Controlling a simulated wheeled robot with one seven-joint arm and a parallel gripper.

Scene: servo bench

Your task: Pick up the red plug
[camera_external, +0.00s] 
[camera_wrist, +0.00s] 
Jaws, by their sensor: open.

####################

Reproduce the full listing word for word.

Controlling a simulated wheeled robot with one seven-joint arm and a parallel gripper.

Scene: servo bench

Your task: Pick up the red plug
[camera_external, +0.00s] 
[camera_wrist, +0.00s] 
Jaws, by their sensor: open.

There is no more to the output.